Ils sont plus de 270 journalistes exilés à être hébergés, accompagnés et soutenus par la Maison des journalistes (MDJ) depuis sa création en 2002. Darline Cothière, directrice de cette institution nous a accordé cet entretien à la faveur de la participation de la MDJ à la deuxième édition de l’opération « Paris aime ses kiosques ». Elle évoque la mission de la MDJ et revient sur le chemin parcouru par elle et son équipe en trois ans de fonction, tout en annonçant les perspectives. Mais, point d’orgue de son intervention, l’importante contribution apportée par les journalistes de la MDJ aux médias français dans le traitement de l’information au plan international.

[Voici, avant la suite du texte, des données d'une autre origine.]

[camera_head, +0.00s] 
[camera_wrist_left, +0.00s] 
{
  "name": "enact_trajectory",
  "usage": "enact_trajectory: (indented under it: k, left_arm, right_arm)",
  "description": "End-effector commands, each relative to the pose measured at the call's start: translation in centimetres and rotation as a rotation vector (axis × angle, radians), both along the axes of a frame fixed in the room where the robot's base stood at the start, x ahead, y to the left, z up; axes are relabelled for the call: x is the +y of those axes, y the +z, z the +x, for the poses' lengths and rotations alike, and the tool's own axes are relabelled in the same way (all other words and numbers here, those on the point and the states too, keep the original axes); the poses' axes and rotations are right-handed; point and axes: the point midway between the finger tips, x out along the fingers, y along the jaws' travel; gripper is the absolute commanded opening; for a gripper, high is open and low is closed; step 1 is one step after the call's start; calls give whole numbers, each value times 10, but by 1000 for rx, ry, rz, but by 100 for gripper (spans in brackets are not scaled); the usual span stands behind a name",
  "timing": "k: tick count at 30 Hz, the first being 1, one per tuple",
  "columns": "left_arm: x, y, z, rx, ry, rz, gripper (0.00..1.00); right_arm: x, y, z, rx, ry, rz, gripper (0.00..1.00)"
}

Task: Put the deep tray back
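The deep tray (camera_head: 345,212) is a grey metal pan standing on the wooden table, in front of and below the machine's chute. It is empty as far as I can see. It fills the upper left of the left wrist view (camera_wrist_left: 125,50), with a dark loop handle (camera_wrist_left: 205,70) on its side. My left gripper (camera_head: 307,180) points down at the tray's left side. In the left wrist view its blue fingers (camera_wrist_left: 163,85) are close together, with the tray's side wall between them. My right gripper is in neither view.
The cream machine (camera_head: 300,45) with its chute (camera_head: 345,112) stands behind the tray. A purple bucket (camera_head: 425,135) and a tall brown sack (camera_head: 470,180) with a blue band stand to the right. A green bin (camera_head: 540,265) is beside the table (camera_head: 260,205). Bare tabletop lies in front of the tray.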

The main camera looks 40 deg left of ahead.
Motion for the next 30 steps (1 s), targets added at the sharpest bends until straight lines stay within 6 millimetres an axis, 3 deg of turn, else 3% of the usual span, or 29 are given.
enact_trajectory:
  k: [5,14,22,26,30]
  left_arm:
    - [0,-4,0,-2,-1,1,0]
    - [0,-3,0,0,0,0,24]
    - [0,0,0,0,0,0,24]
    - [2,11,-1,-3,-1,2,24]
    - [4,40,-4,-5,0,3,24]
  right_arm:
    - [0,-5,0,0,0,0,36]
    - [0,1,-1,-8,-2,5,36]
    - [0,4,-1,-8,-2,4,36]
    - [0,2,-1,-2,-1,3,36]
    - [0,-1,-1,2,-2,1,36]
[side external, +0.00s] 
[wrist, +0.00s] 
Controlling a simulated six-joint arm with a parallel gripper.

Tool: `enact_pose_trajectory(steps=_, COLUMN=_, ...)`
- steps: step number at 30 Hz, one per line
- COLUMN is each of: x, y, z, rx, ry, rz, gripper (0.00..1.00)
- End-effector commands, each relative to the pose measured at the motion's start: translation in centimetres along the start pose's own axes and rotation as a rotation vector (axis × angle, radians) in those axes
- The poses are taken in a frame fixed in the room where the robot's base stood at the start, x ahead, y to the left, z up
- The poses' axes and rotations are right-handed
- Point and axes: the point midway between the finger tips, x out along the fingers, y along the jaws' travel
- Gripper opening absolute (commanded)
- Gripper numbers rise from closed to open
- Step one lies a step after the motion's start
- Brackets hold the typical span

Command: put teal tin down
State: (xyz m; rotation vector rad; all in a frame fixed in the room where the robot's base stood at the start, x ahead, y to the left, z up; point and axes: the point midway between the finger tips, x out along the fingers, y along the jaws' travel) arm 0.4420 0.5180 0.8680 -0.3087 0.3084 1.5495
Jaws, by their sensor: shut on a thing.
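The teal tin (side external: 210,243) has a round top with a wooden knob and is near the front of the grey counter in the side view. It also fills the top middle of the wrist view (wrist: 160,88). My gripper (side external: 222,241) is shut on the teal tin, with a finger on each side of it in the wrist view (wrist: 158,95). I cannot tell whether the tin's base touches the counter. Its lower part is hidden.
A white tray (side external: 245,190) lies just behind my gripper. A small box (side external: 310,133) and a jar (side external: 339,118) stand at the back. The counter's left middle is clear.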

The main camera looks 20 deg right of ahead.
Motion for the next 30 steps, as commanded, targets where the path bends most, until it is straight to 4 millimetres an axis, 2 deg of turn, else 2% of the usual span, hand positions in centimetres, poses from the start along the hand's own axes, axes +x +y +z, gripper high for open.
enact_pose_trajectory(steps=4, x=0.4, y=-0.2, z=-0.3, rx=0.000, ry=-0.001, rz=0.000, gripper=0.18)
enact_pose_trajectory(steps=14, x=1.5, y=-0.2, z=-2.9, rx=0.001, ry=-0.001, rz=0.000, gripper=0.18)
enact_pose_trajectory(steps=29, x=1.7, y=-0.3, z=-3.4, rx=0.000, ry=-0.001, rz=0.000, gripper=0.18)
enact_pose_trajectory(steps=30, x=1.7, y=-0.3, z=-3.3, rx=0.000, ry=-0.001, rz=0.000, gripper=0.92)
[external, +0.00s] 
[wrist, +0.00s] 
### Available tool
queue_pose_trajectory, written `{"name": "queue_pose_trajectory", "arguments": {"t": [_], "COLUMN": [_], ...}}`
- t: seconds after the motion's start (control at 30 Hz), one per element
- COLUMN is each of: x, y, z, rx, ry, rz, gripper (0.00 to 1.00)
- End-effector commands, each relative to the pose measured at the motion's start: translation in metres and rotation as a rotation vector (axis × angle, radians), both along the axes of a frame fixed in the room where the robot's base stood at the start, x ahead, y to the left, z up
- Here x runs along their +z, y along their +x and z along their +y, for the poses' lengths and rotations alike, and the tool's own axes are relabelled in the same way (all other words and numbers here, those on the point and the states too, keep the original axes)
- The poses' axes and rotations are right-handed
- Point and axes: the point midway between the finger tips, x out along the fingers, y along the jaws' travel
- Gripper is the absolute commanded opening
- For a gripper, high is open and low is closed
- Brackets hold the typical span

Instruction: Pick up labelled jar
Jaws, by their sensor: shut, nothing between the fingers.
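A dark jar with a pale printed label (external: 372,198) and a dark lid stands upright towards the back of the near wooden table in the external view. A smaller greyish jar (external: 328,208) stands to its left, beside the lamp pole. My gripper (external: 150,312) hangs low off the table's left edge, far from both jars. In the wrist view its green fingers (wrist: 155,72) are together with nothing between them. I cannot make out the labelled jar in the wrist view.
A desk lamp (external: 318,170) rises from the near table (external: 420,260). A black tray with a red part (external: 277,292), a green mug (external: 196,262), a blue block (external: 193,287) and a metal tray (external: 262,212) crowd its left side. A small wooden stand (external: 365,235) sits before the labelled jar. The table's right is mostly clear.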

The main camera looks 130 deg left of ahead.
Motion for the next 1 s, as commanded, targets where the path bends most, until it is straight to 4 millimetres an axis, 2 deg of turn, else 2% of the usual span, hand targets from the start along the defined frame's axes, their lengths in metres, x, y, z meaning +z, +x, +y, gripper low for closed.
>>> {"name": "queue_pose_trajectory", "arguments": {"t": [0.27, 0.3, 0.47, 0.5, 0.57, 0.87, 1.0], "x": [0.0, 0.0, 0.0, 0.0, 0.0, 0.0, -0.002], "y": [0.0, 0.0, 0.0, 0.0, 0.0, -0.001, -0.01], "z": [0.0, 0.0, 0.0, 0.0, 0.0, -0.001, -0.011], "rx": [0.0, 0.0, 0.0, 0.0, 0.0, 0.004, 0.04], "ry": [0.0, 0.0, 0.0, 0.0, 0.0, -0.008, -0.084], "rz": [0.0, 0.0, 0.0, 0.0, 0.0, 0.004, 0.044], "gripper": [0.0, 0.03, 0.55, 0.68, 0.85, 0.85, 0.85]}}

Darline Cothière, directrice de La Maison des journalistes

Darline Cothière, directrice de La Maison des journalistes
© Photo Jean-François Deroubaix

Quel bilan faites-vous de cette première participation de la MDJ à la deuxième édition de l’opération « Paris aime ses kiosques » qui s’est tenue il y a quelques jours au bord de la Seine ?

“Il est vrai que l’opération « Paris aime ses kiosques » a pour objectif de mettre en avant les différents kiosques de la capitale française. En prenant part pour la première fois à la deuxième édition de cette manifestation, il s’agissait pour la MDJ de mettre en avant le travail des journalistes exilés, des journalistes qui prennent d’énormes risques pour nous tenir au courant des événements qui se déroulent dans leur pays d’origine. C’est grâce au travail de ces femmes et hommes de bonne volonté confrontés à des régimes totalitaires et liberticides que nous parviennent les informations nécessaires à mieux appréhender le monde dans lequel nous vivons. Ces journalistes nous servent en quelque sorte à prendre la température du monde. Nous pouvons dire que notre participation a eu un impact positif au vu des réactions du public présent à notre kiosque situé Place du Colonel Fabien habillé pour l’occasion aux couleurs de la MDJ”.

À ce sujet, comment les journalistes exilés sont-ils admis à la MDJ?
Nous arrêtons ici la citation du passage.